Lest we think this is Trump’s only point of similarity to the fascists who won power in Europe during the 1930s, we should remember that at the core of Trump’s campaign is an effort to ruthlessly exploit racial and religious differences between people in the United States.
In Trump’s case, this takes the form of upending the Constitution by denying U.S. citizens rights--civil liberties, their equality before the law, the right to serve in certain capacities--on the basis of their ethnicity and faith.  
Like all authoritarians, Trump is troubled by the free press, and has mused openly about how best to abuse other sections of the Constitution that protect the rights of journalists, and citizens more broadly, to write and speak freely.
Trump has on multiple occasions suggested that he will not be bound by the results of an election.  He has made a habit of suggesting that his opponent should be assassinated.  Supporters have outlined a specific pattern of behavior for their candidate to stoke uncertainty in the democratic process to lay the groundwork for post-election sabotage.
His campaign has suggested that Trump and his supporters could engineer either a “constitutional crisis” or a “bloodbath” if he loses the election.
The celebrated “law and order” candidate is not only threatening to tear up the consensus around international laws and norms that has made the world a better place since the 1940s.  He is taking aim at fundamental components of the Constitution, offending any tenable interpretation of the document.
For those who think the Constitution’s primary function should be to shackle us to the cultural and political mentality of the late-eighteenth century, its most fundamental significance is often overlooked.  “Nationalism,” the stuff that binds a nation together, comes in two broad forms.  Ethno-linguistic nationalism defines membership in a state and the rights associated with that membership in terms of race and language.  Expressions of this sort of nationalism exploded in fascist Europe, and have enabled genocides on multiple continents.
Civic nationalism, in contrast, defines membership in a national community by dint of shared values and institutions, specifically repudiating the notion that the most binding forms of solidarity must be race or language.  
Donald Trump’s assault on the Constitution, and his threats to overturn laws and norms that protect people domestically and globally from indiscriminate violence, mark a turn to ethno-linguistic nationalism.
Our country, with its inescapable diversity, can literally not function if we adopt Trump’s version of nationalism.  But Trump is telling people that it is okay to discuss stripping people of their rights based on language, religion, and race.  His entire campaign is premised on unleashing violence: by the predatory capitalism that made him rich absent any discernable talents; by our military against civilians around the world; by the state and his supporters against his political opponents and journalistic critics; and by the perversion of the law against non-white, non-Christian citizens of our country.
Don’t pretend that you can support Trump just to secure conservative justices on the Supreme Court.  That Court will have precious little salience if Trump launches his constitutional crisis or bloodbath.  And in no way is that an excuse for backing a candidate whose signature policies involve stripping people of their rights and unleashing violence around the world.  Trump would presumably look for justices who would be sympathetic to the most horrific components of his agenda.

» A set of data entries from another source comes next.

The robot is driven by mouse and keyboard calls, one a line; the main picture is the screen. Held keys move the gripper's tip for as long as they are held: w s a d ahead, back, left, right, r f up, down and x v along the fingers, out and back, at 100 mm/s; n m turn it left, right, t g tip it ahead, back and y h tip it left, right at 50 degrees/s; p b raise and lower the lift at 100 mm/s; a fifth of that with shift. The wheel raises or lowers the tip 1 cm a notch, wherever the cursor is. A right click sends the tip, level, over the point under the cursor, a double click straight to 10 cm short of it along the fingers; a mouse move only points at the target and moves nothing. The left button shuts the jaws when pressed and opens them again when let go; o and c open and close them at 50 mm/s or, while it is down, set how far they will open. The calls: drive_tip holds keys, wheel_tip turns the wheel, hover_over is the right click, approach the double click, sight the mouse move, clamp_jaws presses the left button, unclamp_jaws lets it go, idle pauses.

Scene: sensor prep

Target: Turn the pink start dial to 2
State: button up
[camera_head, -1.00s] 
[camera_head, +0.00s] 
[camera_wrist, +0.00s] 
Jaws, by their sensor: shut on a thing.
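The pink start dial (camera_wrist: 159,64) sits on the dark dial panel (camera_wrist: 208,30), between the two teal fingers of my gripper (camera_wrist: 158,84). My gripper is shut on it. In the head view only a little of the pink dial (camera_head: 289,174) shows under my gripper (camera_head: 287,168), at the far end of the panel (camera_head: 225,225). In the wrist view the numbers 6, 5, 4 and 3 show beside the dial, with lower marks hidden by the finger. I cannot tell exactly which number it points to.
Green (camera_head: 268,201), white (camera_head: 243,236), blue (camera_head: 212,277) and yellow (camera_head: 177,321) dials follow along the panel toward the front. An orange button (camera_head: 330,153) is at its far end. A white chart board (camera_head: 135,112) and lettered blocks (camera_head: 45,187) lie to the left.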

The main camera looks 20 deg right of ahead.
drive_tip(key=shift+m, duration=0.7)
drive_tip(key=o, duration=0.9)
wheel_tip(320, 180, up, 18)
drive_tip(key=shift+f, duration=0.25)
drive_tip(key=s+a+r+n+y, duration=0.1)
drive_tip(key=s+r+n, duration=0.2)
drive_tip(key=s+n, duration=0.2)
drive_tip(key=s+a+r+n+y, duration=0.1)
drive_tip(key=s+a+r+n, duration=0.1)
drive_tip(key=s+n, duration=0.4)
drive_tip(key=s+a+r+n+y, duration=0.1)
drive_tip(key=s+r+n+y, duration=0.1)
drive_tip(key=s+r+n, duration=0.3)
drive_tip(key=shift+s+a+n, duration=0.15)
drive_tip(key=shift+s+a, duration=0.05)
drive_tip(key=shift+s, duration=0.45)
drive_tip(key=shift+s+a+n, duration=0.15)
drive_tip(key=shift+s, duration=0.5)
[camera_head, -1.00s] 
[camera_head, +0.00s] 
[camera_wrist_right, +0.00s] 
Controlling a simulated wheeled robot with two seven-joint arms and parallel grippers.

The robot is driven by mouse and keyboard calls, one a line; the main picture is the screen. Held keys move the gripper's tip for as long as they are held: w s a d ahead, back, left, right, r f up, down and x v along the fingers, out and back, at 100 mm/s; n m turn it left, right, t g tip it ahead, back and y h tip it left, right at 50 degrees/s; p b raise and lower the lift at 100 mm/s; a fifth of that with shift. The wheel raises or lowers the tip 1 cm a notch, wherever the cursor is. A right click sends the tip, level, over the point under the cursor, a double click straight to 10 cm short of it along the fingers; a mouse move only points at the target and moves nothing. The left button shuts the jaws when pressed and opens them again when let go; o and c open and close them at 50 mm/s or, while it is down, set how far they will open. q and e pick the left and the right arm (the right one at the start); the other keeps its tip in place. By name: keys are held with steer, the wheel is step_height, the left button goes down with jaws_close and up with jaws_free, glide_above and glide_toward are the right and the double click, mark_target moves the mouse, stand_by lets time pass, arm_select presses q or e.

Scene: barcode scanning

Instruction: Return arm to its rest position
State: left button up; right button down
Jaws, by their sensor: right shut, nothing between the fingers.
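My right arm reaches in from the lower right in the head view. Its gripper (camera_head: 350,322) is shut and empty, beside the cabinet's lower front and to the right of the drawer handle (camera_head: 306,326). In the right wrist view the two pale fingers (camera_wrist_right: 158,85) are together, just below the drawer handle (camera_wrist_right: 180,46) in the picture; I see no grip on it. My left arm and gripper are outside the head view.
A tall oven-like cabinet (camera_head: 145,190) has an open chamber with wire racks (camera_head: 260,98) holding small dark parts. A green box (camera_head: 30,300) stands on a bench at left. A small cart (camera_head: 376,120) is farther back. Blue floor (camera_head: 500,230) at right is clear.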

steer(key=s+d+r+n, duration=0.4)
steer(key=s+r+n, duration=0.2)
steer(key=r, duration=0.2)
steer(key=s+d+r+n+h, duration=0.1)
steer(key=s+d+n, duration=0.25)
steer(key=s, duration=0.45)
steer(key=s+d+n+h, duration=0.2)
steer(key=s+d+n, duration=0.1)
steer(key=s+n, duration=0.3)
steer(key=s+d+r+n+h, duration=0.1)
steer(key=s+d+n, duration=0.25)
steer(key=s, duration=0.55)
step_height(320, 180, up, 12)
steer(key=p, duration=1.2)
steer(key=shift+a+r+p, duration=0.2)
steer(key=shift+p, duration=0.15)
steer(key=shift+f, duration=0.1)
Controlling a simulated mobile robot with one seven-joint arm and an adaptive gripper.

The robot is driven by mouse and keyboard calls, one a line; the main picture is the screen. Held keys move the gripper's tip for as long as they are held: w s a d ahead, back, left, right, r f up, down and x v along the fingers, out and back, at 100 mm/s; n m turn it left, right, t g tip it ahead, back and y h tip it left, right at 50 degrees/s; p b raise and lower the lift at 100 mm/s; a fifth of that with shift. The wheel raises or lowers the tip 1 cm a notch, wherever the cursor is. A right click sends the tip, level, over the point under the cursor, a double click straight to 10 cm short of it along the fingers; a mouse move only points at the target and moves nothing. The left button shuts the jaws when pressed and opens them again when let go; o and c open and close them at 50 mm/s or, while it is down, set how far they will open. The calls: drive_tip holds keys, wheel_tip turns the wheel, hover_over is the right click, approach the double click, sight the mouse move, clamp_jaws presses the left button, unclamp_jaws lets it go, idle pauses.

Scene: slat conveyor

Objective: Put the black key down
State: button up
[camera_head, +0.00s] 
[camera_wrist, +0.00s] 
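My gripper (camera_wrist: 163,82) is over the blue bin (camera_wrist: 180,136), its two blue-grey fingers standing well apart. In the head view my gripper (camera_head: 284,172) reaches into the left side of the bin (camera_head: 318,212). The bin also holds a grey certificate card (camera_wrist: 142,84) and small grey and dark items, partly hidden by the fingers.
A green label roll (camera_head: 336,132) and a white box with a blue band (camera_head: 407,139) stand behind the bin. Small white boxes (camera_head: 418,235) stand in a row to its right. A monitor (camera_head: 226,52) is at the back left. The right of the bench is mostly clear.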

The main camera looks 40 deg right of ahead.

Don’t pretend that you can support Trump because he “tells it like it is.”  Otherwise, you and your fellow Trump supporters wouldn’t have to spend so much time interpreting your candidate’s words and explaining why the fundamentals of sentence structure and verbiage don’t pertain when he speaks.
Don’t pretend that you can support Trump because he’s “anti-establishment.”  He made his career due to his proximity to the “establishment”, political and economic alike.  And he’s not going to so much “shake things up” as upend the laws and norms that his supporters like to claim “make our country great.”
There’s a saying, “You are what you eat.”  I think you are also who or what you vote for.  And be very clear that if you support Donald Trump, you are more than deplorable.  You are taking part in a campaign that is committing to slaughter innocents abroad and rob countries of their resources in clear violation of laws the U.S. has signed and enforced on others.  You are taking part in a campaign that has committed to single people out for modification or denial of their rights and abilities to participate in civic life based on their religion and race.  You are taking part in a campaign that is already complicit in fostering post-election violence, and has threatened to launch what amounts to a coup if it loses.

Think long and hard about whether these are mindsets, policies, and enterprises with which you want to associate.  Because you can’t vote for Donald Trump and keep these things clear of your conscience.